年を重ねることは「初めまして」の連続
今夜は「#老いラジ」の読書会ライブ<お坊さんと読んでみた>の配信日でした。月に1回、司法書士のにしざわゆみさん、極楽寺・住職の高名等さんと、1冊の本をテーマにああでもない、こうでもないとおしゃべりをしています。
今回とりあげたのは『たそがれてゆく子さん』(伊藤比呂美著・中公文庫)。詩人の伊藤比呂美さんが直面した、年の離れた夫の看病と介護、看取り、ぽっかりとした日常。
高名さんが印象的だったと挙げてくれたのは、こんなくだり。
夫が亡くなった後、比呂美さんは”ちょっといい男”に出会い、恋心を抱く。そして、”いっしょに暮らす、一緒に生きるという夢”を見る。以前から、よくそういう夢を見たし、ときにまさ夢にもなったもんだと、比呂美さんは振り返る。
ちょっとわかる。
例えば、オット氏が亡くなったシチュエーションを想像したとき、思い浮かべる暮らしは
・猫と一緒に暮らせる高齢者向けシェアハウスで、気ままに一人暮らし
あるいは
・シニア婚活を頑張って再婚し、ふたりめの夫をそれなりに介護して看取り、猫と一緒に暮らせる高齢者向けシェアハウスで……(以下同)
と、夢物語の中に大なり、小なり、介護が入り込む。というか、相応の密度で関係を取り結ぶつもりならば、もう切っては切り離せないものだと思っている節がある。
60代にさしかかった比呂美さんは、老いにおののき、繰り返し「寂しさ」を語り、50代は楽しかったという。40歳最後の年を迎えた私にとって、心強いような、そうでもないような先達からのレポートが続く。
おしゃべりのなかで、ゆみさんに言われて、ハッと気づいたことがある。
「40代になると、とてもじゃないけど体がついていかない」
「60代のときは、まだまだ元気だったけど、70代になるととてもとても……」
と、いろいろな年代の人が、その年齢なりの驚きを口にする。80代になっても、90代になっても、びっくりするのだ。そして、その驚きを年下の相手に伝えたくなる。
そういえば、義父も言っていた。
「90歳になると、1日1日が勝負です」
年を重ねるのは誰もが「初めまして」だ。これまでと勝手が違って、戸惑う。
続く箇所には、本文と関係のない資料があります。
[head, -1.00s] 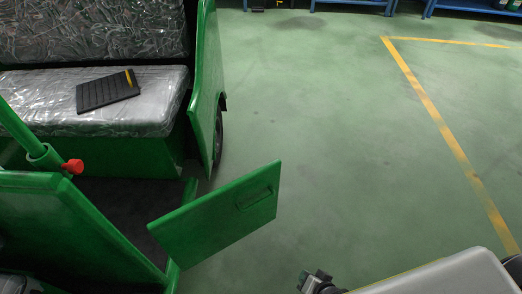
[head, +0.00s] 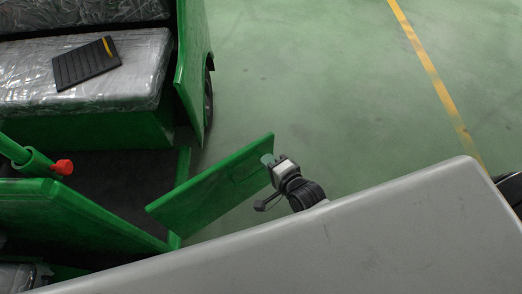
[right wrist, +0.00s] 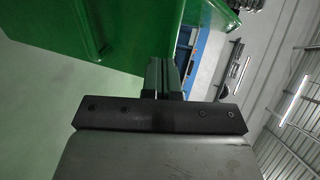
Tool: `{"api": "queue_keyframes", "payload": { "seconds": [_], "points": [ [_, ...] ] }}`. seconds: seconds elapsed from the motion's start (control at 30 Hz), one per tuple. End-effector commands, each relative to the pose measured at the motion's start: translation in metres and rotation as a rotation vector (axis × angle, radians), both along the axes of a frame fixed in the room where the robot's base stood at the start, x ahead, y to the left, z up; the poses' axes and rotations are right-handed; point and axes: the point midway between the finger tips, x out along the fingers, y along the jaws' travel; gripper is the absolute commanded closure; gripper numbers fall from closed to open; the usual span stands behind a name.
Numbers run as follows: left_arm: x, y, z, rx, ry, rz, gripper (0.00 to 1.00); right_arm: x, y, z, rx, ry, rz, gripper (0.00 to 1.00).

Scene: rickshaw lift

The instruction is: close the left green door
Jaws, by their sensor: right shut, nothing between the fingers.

なんだかなあと思いながら、折り合いをつけてみたり、まだまだいけるじゃん、に出会ったりもする。
この本もそうだ。連載開始当初のタイトルは「たそがれ・かたはれ」と、かなりしんみりしたものだったのが、どんどん様子は変わっていき、書籍にまとめるにあたっては「たそがれてゆく子さん」が降臨する。そのあっけらかんとしたタフさがいとおしい。